How Long Do Those Razor Things Last? [Fortune]|
Talking about a blade’s life span used to be taboo in razor marketing. Then hard times hit.
FORTUNE — This year Gillette debuted a 30-second television spot that will go down in the annals of razor blade marketing. Actor Brandon Quinn begins by telling the audience that Gillette sent him around the world to see how long he could shave with a single ProGlide cartridge. After gallivanting through what looks like the African Savanna, Paris, and some Asian rainforests, he tells viewers what Gillette never had: That the company’s blades last up to five weeks.
Gillette has always been famously tight-lipped when it came to blade life. Ask them anything else about shaving, and you got a thorough response. Did you know the average male takes 150 strokes per shave? Or that men’s faces include 10,000-15,000 hair follicles? Or that 10% of male shavers replace their blades according to the calendar, while the rest of us go by feel?
But broach the subject of blade life and you got a long list of reasons why it wasn’t possible to estimate. Until now. “This is most specific we’ve been,” says Gillette spokesman Damon Jones.

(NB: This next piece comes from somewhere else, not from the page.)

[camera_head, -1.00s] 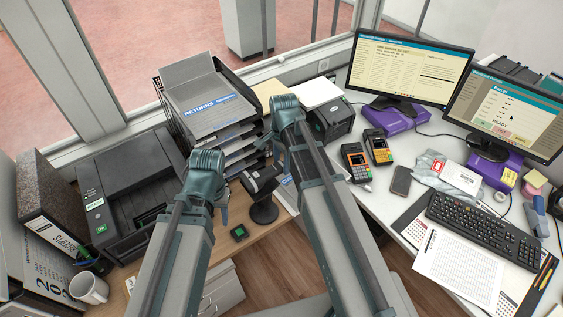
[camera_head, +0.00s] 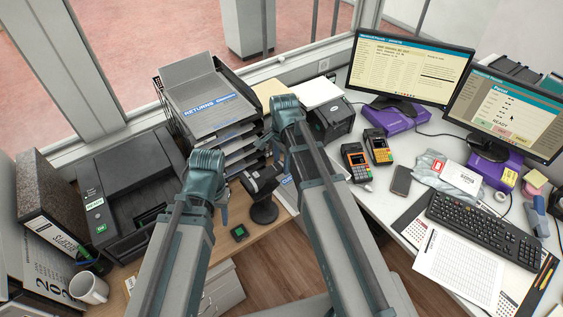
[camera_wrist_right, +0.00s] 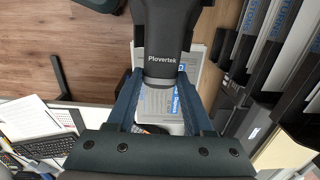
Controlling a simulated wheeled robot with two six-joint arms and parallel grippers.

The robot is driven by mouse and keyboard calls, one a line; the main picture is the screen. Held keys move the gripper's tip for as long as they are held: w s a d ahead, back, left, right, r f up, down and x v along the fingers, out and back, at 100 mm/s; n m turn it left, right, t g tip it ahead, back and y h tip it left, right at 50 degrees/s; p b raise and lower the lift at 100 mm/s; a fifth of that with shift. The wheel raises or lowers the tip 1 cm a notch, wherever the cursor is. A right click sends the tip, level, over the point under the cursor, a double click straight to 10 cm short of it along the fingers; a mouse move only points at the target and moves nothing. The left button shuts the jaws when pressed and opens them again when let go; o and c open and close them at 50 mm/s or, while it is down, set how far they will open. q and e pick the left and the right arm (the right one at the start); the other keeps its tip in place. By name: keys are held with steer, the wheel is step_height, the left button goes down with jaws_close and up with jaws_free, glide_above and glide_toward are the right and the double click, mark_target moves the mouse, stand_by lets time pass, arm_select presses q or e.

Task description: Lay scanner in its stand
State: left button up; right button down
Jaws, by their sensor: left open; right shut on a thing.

Gillette never advertised blade lifebecause it never had to. The brand, owned by Procter & Gamble (PG), grew into the leading men’s shaving line not because its blades lasted forever but because they were better, period. They were better because Gillette spent more than anyone else to make them that way — it didn’t hesitate to cough up $1 billion developing the Mach 3. And Gillette never mentioned blade life because it was better if the consumer didn’t know. By not knowing exactly how long (or short) a blades’ lifespan, the customer might replace it more often than necessary.